Using the listing below, select the lines with the word "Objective" and copy them.

(Data items)
━━━

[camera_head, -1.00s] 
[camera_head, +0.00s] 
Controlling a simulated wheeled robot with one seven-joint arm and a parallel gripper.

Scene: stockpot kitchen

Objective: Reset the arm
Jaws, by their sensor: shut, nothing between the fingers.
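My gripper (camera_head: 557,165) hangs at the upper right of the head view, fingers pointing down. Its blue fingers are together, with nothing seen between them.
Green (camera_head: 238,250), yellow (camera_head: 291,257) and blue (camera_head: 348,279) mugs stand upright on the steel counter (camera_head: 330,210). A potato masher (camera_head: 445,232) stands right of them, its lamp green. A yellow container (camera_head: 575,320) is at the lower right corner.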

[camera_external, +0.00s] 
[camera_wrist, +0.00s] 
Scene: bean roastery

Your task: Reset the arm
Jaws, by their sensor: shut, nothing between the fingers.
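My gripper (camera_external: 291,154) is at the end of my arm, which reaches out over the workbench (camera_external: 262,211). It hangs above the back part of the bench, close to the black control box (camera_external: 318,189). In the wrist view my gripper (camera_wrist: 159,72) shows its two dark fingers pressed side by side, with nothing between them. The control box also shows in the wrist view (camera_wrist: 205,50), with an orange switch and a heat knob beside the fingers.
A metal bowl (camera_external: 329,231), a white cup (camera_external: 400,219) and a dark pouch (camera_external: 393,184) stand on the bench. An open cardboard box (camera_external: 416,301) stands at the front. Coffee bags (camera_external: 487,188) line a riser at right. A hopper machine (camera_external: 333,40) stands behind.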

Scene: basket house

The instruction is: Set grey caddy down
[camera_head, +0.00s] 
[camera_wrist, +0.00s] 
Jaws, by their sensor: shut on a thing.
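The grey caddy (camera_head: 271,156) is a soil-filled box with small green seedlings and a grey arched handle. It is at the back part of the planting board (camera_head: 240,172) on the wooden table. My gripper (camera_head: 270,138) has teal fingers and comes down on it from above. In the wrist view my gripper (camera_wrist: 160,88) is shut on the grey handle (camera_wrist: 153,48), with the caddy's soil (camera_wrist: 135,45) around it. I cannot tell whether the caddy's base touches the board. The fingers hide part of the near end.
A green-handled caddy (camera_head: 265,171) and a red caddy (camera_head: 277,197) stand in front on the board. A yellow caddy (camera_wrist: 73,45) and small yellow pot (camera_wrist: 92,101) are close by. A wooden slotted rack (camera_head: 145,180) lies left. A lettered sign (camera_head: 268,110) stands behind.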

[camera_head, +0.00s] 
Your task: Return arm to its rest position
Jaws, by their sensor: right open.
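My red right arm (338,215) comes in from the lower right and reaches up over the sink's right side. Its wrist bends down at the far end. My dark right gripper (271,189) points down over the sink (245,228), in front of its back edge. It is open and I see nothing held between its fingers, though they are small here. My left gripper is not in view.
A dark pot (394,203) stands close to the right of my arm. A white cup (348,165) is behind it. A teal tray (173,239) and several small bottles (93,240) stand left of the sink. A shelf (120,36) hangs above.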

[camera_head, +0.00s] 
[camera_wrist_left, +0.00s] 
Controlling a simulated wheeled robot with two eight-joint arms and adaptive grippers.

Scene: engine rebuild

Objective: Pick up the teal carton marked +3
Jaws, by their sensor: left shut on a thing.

━━━

§ SOLUTION TO THE PROBLEM
Objective: Reset the arm
Objective: Pick up the teal carton marked +3

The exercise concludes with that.